IMO xbox controller is the way to go, the thumbsticks and triggers offer more precision than you will even need, and the number of buttons available at your fingertips is great. But you have to use what best suits you. Don’t think “oh let me use a steering wheel because 971 does”. Your own preference is key.

We drove at Madtown this past week with a wheel and joystick setup (on a swerve drive, if you would believe it!) And we found it to result in far more intuitive, precise, and quicker driving than an Xbox controller.

How did you map the controls with the wheel and joystick for swerve? The only way I could think of is to have the joystick control change in field-centric position (Δx and Δy) and the steering wheel control change in rotation (Δr). If you have an infinite rotation steering wheel I could imagine the steering wheel controlling absolute position (r relative to the field). To me, neither of these seem more intuitive than an xbox controller. Is this how you set it up, or did you come up with a better way?

The joystick controlled robot-centric translation, and the wheel controlled either rotation in place, or rotation while driving as an arc (snake mode, car mode, or any of the other names people have called it)

I have to strongly disagree with this. With properly set up drive code you can achieve an incredibly nimble, highly accurate drop center drive system with a wheel and joystick combination.
That said, it truly depends on the driver’s preference. The best advice I can give is, get your driver’s input, then tune the drive well. Finally, practice, practice, practice.

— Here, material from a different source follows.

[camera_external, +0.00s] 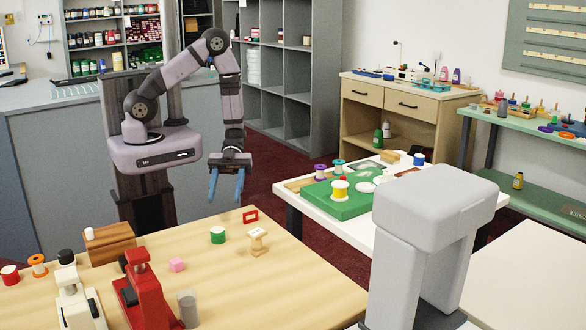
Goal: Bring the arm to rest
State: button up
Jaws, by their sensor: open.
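My gripper (226,186) hangs at the end of my arm with its two blue fingers pointing down. The fingers are apart and nothing is between them. It is in the air by the back edge of the wooden counter (290,285), above and behind the green spool (217,235). My arm is bent, rising from its mount and folding down to the gripper. The gripper touches nothing that I can see.
A white table (345,225) holding a green board (338,205) stands right. The counter's right front is clear.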

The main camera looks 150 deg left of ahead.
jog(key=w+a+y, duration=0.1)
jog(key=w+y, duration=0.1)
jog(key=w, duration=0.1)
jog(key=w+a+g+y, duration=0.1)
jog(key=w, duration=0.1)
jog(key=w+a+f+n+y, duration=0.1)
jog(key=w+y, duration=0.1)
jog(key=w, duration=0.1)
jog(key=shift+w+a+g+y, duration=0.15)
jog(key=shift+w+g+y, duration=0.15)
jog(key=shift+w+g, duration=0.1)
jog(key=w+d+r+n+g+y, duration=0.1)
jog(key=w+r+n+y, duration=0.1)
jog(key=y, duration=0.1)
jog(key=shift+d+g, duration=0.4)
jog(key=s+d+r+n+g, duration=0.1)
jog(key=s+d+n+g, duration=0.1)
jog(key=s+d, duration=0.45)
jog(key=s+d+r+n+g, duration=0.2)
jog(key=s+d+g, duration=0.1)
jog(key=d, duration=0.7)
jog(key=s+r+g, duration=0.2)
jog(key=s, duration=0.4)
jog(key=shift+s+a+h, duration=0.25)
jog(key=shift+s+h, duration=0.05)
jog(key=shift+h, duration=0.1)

Everyone is talking about how a steering wheel gives you super highly accurate precision movement. I only want to point out that, this is FRC, we aren’t picking up 1 inch diameter objects, with a tiny 1inch claw. You don’t need insane precision. And besides, if properly used right an Xbox controller gives you the exact same amount of precision.

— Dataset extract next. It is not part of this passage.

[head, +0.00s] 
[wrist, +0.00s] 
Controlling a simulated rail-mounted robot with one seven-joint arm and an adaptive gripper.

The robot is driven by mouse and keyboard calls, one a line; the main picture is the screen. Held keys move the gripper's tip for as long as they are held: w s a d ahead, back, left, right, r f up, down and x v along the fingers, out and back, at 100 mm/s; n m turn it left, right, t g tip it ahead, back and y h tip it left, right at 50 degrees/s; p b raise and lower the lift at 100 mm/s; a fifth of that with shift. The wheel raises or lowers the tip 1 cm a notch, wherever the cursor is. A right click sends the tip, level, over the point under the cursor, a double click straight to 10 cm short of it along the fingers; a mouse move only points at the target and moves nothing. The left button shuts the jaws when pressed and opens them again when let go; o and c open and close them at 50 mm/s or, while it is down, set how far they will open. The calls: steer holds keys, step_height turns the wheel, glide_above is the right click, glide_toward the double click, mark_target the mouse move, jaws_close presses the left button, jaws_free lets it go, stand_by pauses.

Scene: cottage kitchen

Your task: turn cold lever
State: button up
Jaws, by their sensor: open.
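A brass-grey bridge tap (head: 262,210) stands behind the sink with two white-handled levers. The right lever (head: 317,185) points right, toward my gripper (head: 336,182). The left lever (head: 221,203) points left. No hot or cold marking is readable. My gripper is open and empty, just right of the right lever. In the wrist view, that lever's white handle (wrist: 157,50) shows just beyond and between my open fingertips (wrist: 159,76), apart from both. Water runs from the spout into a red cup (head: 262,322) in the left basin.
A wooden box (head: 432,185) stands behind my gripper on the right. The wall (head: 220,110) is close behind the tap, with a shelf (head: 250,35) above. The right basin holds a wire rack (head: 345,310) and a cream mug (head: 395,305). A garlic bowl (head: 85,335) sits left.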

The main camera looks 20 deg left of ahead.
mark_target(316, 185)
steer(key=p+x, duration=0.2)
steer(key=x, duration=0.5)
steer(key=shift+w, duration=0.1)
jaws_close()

But the final decision should be your driver’s. And whatever he/she chooses, they definitely need to practice a lot with it. (I personally practice a lot with my Xbox controller by playing a ton of rocket league :smiley: :smiley: :smiley: ).

When you are coming across the field at 10 feet per second and need to rotate within a foot margin of error to cross a defense, the precision comes into play a lot. Small control inputs can make a big difference in this situation. If an input of 0.4 turns it enough to make it over the defense but 0.3 doesn’t, then that is going to about an inch of movement on a wheel compared to a couple of millimeters on an Xbox stick. For teams like 1678 and 971, the few seconds gained will be very important. For the rest of us, maybe not. But there is definitely a positive in that respect to the wheel.

Having driven a robot this year with a top speed of 25 fps, and using a xbox one elite controller. I can personally vouch for the fact that you can indeed get the same precision required to go over defenses on an Xbox controller without stopping, with the proper practice and natural skill.

If you don’t mind me asking, what kind of gear ratio and weight did you have that let you achieve 25 fps during match play?

We almost never hit 25 fps within a match, purely because of the acceleration time required. Still we were definitely one of the fastest bots on the field at the regionals we went to.

The bot weighed (without bumpers and battery) around 90 lbs. We had a 3 cim, 2 speed ball shifter. I don’t know the ratios, I can find out in a week (after thanksgiving break) if you really want.

Just a question - have you ever personally tried a wheel, joystick, etc. for robot control? If not, I would encourage you to pass judgement and not dislike something so strongly without using it first.

From what I have seen of your video, you guys do a lot of stop and go kind of movement. I’m talking about fluid arcs, which would on the surface appear to be easier with a wheel setup. Also, saying that your robot achieves 25 fps misrepresents reality, and I wouldn’t want a rookie to see this and think that that is a realistic speed, build a robot around it, and then watch their robot not be able to move once it is weighted down.

First of all, yes I have attempted to use my logitech g920 when I was first evaluating my driving options. And second, notice how I never said the a steering wheel sucks. All I said was that I can vouch for an xbox controller to have the same precision. And I will repeat myself again, the best option to use is the one that the driver likes. All I’m warning against is falling into the trap of “this elite team driver is using this method, so I must also use that method”. I myself have fallen into that trap… many times.